On Monday, Sept. 2, two satellites orbiting the Earth came uncomfortably close to colliding. The European Space Agency (ESA) discovered that one of its satellites was on a possible collision course with a SpaceX Starlink satellite. Both are in low-Earth orbits (LEO) a few hundred miles above the Earth’s surface. ESA officials tried to contact SpaceX to discuss the threat, but apparently there was a bug in the SpaceX on-call paging system. So, at the last-minute ESA initiated a maneuver to move its satellite to a safe distance.

In a statement, an ESA representative said the current email-based communication scheme for deconfliction is a dangerously inefficient way to manage space traffic and prevent collisions.

That’s the understatement of the week.

One might think that someone at ESA could have picked up the phone and called Mr. Musk’s office when the email didn’t go through.

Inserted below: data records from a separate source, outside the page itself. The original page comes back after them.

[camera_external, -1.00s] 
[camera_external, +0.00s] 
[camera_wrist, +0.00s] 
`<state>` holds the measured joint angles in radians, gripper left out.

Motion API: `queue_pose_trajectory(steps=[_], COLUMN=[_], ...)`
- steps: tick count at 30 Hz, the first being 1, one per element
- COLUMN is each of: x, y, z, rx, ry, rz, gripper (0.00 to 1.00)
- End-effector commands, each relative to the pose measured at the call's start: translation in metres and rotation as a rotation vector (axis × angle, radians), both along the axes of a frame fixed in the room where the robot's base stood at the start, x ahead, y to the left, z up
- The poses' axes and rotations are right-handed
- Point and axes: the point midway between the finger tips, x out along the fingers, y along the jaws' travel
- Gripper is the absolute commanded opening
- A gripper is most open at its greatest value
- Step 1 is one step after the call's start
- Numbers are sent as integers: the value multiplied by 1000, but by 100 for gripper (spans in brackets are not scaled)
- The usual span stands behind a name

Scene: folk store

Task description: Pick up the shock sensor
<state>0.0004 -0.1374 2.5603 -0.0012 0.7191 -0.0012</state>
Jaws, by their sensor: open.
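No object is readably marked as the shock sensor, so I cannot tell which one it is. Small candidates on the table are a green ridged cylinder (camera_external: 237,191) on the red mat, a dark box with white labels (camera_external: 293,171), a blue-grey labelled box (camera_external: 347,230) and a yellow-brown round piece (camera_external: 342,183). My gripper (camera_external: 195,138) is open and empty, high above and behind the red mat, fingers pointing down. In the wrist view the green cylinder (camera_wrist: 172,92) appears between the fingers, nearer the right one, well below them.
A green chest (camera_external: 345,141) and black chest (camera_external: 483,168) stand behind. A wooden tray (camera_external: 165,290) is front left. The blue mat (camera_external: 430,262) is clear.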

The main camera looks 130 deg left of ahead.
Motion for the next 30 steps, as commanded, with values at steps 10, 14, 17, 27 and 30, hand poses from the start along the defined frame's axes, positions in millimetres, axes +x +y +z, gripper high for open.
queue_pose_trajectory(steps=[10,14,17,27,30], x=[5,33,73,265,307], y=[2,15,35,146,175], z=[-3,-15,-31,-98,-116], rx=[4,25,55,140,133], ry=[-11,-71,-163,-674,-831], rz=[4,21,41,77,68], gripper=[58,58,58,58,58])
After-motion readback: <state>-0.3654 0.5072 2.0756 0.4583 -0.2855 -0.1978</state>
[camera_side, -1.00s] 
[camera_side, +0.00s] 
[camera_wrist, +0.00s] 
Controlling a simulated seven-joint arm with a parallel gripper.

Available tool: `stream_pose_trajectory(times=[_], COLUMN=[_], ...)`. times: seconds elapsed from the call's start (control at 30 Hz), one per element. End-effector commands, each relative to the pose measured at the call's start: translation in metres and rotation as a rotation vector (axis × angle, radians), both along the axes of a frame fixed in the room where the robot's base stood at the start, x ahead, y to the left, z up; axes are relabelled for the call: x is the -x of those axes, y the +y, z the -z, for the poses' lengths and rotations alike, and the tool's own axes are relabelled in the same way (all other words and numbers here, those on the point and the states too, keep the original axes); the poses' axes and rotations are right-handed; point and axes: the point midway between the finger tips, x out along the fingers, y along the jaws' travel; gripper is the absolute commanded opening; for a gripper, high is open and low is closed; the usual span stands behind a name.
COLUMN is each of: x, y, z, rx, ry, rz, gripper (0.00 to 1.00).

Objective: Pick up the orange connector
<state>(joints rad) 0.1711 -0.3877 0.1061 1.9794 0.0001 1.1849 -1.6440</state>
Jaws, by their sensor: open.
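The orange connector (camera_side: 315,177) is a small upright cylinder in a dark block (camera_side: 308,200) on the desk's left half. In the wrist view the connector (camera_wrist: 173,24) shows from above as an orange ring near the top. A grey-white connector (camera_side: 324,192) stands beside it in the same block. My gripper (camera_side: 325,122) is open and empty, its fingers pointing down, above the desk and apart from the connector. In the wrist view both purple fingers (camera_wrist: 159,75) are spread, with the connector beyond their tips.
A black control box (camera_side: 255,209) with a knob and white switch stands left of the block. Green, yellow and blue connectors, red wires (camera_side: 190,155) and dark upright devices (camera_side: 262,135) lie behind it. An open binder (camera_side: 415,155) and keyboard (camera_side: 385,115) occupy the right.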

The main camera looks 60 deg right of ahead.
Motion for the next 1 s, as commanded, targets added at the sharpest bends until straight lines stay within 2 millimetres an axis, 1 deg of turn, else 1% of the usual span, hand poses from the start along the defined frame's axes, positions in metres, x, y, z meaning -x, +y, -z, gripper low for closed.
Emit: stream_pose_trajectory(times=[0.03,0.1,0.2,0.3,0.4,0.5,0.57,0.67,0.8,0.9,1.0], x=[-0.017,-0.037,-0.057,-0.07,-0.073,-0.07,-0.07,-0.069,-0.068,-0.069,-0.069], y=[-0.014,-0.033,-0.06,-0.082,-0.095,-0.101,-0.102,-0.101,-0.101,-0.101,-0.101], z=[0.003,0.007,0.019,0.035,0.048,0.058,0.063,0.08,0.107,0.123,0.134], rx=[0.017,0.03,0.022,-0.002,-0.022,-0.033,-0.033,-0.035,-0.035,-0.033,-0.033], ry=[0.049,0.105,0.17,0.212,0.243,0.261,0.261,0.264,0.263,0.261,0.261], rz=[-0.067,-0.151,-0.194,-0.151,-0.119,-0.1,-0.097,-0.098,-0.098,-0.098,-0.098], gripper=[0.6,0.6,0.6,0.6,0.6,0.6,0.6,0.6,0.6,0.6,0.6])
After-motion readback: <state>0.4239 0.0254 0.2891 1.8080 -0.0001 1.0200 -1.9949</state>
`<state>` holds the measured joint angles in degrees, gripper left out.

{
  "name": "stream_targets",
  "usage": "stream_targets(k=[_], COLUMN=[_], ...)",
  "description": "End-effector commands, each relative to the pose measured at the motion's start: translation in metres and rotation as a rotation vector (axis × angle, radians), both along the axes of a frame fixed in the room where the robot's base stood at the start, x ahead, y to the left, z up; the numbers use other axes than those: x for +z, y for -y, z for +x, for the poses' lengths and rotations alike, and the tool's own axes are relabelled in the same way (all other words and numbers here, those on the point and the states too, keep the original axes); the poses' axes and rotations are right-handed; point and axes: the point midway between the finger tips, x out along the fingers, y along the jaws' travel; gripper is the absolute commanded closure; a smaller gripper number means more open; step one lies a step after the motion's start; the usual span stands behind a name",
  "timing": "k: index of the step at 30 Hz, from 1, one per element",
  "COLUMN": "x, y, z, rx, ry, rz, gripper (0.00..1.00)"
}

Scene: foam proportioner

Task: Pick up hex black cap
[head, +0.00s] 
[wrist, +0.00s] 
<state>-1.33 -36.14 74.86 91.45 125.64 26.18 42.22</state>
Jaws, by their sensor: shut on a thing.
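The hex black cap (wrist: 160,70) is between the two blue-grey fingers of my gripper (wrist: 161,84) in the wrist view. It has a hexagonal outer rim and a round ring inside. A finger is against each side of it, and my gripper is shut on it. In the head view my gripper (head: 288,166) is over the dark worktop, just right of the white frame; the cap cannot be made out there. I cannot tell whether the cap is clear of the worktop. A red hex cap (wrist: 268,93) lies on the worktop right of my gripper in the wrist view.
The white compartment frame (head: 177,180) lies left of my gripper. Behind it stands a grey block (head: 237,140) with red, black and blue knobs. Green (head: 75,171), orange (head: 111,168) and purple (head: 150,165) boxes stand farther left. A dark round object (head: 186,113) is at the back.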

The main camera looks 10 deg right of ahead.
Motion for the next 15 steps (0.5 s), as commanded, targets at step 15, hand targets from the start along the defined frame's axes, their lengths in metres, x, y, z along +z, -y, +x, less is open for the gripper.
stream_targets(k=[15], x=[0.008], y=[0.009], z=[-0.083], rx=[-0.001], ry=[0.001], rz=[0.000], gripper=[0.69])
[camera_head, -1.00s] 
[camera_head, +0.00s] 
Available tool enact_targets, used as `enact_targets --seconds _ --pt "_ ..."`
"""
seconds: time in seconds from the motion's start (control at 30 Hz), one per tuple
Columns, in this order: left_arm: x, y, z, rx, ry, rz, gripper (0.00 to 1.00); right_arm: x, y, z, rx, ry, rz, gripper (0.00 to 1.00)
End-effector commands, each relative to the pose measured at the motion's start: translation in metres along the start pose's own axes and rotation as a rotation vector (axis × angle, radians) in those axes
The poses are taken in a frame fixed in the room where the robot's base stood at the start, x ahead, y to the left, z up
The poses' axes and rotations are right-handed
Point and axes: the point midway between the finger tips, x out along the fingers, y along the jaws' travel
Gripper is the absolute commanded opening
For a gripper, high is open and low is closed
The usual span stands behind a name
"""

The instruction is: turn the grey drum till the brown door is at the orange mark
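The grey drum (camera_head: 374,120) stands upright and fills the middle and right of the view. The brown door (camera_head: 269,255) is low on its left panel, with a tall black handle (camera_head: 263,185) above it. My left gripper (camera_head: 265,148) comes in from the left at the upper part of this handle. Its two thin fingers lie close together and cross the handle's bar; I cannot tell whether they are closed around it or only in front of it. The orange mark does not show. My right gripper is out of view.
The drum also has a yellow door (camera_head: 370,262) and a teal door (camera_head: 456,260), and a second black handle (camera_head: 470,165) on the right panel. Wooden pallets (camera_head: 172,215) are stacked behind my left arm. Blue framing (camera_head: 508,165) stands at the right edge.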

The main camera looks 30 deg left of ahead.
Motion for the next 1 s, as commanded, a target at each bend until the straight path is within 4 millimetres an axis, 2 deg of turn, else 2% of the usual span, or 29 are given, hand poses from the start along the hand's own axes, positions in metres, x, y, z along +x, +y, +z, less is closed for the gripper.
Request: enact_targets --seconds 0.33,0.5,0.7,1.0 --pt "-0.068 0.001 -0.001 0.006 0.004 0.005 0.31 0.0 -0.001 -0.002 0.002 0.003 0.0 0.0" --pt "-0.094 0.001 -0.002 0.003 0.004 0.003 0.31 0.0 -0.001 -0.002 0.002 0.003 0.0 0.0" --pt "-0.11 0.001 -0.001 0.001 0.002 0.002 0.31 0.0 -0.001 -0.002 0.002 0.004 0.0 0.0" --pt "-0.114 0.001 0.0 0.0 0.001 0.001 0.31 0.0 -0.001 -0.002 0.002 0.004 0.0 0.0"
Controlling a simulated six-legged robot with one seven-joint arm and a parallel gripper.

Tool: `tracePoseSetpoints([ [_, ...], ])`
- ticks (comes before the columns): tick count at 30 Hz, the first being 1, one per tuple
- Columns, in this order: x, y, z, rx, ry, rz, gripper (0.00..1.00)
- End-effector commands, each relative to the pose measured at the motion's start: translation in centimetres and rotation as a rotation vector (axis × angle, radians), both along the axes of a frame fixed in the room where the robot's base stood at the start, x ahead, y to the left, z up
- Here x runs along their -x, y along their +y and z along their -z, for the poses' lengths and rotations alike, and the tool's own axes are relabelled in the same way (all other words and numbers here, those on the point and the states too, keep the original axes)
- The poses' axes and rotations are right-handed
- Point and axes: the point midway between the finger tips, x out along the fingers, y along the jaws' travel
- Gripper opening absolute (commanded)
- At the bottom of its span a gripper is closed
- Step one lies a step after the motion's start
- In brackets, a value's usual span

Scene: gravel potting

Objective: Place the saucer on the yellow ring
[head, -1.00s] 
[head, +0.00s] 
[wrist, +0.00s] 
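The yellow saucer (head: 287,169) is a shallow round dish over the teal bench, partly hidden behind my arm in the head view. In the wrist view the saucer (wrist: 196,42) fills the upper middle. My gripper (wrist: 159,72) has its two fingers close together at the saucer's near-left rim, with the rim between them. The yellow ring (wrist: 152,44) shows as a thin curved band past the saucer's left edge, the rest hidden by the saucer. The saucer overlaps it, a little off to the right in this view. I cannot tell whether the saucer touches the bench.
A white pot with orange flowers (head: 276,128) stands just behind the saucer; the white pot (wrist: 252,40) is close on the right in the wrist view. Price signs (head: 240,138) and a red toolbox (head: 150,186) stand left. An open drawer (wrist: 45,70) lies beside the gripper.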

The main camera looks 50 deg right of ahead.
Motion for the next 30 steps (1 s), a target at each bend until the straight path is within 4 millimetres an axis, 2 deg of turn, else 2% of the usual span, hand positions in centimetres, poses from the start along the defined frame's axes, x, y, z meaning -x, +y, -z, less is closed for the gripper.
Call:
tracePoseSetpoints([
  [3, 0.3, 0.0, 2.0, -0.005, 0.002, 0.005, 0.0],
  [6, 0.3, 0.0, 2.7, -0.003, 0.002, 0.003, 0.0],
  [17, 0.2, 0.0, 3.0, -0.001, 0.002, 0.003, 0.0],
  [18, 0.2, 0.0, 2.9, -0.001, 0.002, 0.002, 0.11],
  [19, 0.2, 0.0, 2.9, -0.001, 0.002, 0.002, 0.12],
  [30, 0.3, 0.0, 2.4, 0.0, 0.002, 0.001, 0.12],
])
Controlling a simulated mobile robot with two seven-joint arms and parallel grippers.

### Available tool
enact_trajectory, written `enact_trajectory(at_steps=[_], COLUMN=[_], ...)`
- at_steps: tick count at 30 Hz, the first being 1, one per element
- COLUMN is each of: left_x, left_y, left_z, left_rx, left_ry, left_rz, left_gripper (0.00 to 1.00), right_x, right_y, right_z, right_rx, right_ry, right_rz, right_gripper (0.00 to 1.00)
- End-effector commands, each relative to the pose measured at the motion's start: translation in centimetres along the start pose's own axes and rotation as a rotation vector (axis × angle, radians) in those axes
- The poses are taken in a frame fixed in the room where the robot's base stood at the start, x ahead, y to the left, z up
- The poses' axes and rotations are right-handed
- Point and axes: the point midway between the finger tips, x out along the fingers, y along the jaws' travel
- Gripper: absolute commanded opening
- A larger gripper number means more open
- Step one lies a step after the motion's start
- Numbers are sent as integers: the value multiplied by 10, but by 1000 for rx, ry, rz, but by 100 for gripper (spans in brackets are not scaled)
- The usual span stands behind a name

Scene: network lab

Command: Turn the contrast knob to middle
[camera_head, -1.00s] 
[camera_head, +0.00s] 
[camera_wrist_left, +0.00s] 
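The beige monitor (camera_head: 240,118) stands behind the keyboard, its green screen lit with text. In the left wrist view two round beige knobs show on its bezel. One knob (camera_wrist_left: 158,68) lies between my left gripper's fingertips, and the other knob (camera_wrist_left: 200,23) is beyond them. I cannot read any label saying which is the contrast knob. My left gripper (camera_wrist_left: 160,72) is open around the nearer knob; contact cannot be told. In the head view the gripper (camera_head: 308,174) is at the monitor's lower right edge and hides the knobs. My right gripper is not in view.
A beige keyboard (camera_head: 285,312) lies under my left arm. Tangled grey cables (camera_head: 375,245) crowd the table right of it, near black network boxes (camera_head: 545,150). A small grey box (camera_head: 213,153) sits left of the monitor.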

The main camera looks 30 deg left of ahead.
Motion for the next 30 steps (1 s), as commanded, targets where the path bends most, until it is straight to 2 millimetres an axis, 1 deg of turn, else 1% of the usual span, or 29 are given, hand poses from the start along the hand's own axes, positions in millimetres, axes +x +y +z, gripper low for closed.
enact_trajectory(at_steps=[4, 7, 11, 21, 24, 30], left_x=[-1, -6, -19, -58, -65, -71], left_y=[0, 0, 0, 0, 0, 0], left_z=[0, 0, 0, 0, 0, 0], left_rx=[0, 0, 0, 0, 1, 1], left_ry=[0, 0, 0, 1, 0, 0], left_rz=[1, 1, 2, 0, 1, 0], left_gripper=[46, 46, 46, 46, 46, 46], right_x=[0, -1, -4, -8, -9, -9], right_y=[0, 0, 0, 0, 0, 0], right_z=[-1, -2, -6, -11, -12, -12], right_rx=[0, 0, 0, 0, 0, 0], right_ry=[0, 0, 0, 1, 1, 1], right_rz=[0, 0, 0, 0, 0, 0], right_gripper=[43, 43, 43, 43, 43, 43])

Your correspondent has some small experience in this sphere. I was handling PR for Iridium in 2009 when one of its communication satellites collided with a dormant Russian Kosmos military satellite that was no longer under active control. The high-speed collision destroyed both satellites, producing more than 2,000 fragments. Some fell to Earth and burned up in the atmosphere, but about 1,500 are still in orbit today, hurtling through space totally out of control at speeds of more than 20,000 miles per hour.

So how serious a problem is space debris?

Glad you asked.

According to a January 2019 report from the ESA Space Debris Office, there are about 22,300 debris objects that are regularly tracked and maintained in the Space Surveillance Networks database.

That’s just the tip of the iceberg.

It’s estimated there are currently more than 34,000 objects over 10 cm (about 4 in.), 900,000 objects from 1 to 10 cm and an astounding 128 million objects from 1 mm to 1 cm circling the planet. Even a bolt, nut, screwdriver or bullet-sized hunk of metal travelling through space at thousands of miles per hour can do serious damage if it hits a functional satellite or (even worse!) the manned International Space Station (ISS).

Space debris is mostly caused by what are euphemistically called “fragmentation events” in the industry. Only a few of these events are collisions between satellites. The majority are explosions of defunct satellites and upper stages of launch rockets, often caused by residual fuel in tanks or fuel lines. Another major cause is anti-satellite missile tests, such as the one conducted in 2007 by China that destroyed an orbiting satellite, reportedly increasing the trackable space object population by 25 percent. A similar anti-satellite missile test was conducted by India earlier this year, creating a “cloud” of over 400 items. Some of the pieces will eventually de-orbit and burn up, but many will stay in orbit for years.

The problem will soon become more acute. Near-Earth space is about to become a very crowded place, as companies race to create space-based broadband communication networks for ubiquitous global internet connectivity.

Right now, the ESA says there are about 5,000 satellites in orbit, of which about 1,950 are still functioning.

SpaceX ambitiously hopes to have an initial constellation of 2,000 satellites by the end of 2019, with an ultimate goal of over 12,000 satellites in orbit.  Mr. Musk is not a man to think small thoughts.

(Let’s hope they get that little glitch with their emails worked out by then.)

And SpaceX is not alone. OneWeb is looking at 650 satellites, and Amazon (yes, Amazon!) wants to launch 3,236 satellites over the next few years under its Project Kepler initiative. Facebook is widely reported to be working on its own satellite internet network as well.

Unlike the current giant high-powered telecommunication and broadcast satellites – about the size of a school bus – in very high geostationary orbits, the new LEO satellites are tiny – some of them no bigger than a shoebox. Because of their proximity to Earth, they have very low-power requirements and don’t need massive antennas to communicate over the short distances. The “smart” satellites will have the ability to hand off calls to each other as they move very fast across the sky.

Returning to the original premise, the flustered ESA official is right. There could soon be 20,000 operational satellites along with a debris field of millions of items all flying at super-high speeds around the Earth. The current tracking and email-based collision-avoidance protocols are woefully inadequate.

Human lives are at risk. In 2012, a fragment of the Kosmos satellite passed within 130 yards of the ISS, causing the crew members to move into the docked Soyuz spacecraft until the danger passed.

To be sure, space experts are fully aware of the danger, and a number of interesting proposals for removing space junk have been mooted, such as junk gathering satellites with giant nets, tethers or pincer-type arms to retrieve fragments, which could presumably be dumped into the Earth’s atmosphere for burning up at re-entry.

Still, the likelihood is that space junk will continue to proliferate faster than it can be removed. And who is going to pay for these high-tech solutions?